▸ Material:
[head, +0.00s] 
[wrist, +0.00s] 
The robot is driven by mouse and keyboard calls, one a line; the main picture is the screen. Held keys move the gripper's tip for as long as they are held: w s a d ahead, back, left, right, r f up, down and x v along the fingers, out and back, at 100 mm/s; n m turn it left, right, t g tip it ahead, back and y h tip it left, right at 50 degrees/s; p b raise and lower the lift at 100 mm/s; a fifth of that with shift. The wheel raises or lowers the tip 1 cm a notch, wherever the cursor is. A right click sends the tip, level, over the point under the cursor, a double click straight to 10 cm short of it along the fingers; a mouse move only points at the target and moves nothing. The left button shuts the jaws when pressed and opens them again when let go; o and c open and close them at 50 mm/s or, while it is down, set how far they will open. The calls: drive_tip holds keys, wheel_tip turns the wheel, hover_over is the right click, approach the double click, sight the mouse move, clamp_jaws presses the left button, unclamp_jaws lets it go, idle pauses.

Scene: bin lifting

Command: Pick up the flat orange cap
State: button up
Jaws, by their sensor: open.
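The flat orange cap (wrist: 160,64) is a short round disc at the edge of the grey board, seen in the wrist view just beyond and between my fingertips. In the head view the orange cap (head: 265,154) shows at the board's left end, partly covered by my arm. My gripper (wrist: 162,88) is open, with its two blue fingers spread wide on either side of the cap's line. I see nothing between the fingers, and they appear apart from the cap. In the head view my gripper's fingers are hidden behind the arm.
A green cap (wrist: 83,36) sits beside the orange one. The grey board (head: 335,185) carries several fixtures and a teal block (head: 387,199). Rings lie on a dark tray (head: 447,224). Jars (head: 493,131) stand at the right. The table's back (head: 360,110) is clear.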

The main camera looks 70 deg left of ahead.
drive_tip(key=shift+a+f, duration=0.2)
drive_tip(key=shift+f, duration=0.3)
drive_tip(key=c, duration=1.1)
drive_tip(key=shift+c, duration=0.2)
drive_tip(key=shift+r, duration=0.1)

▸ Set problem:
Return every line from the one holding "Scene: bin lifting" through the end of the data, exactly as it appears, with both ends kept and nothing else.

▸ The answer:
Scene: bin lifting

Command: Pick up the flat orange cap
State: button up
Jaws, by their sensor: open.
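The flat orange cap (wrist: 160,64) is a short round disc at the edge of the grey board, seen in the wrist view just beyond and between my fingertips. In the head view the orange cap (head: 265,154) shows at the board's left end, partly covered by my arm. My gripper (wrist: 162,88) is open, with its two blue fingers spread wide on either side of the cap's line. I see nothing between the fingers, and they appear apart from the cap. In the head view my gripper's fingers are hidden behind the arm.
A green cap (wrist: 83,36) sits beside the orange one. The grey board (head: 335,185) carries several fixtures and a teal block (head: 387,199). Rings lie on a dark tray (head: 447,224). Jars (head: 493,131) stand at the right. The table's back (head: 360,110) is clear.

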The main camera looks 70 deg left of ahead.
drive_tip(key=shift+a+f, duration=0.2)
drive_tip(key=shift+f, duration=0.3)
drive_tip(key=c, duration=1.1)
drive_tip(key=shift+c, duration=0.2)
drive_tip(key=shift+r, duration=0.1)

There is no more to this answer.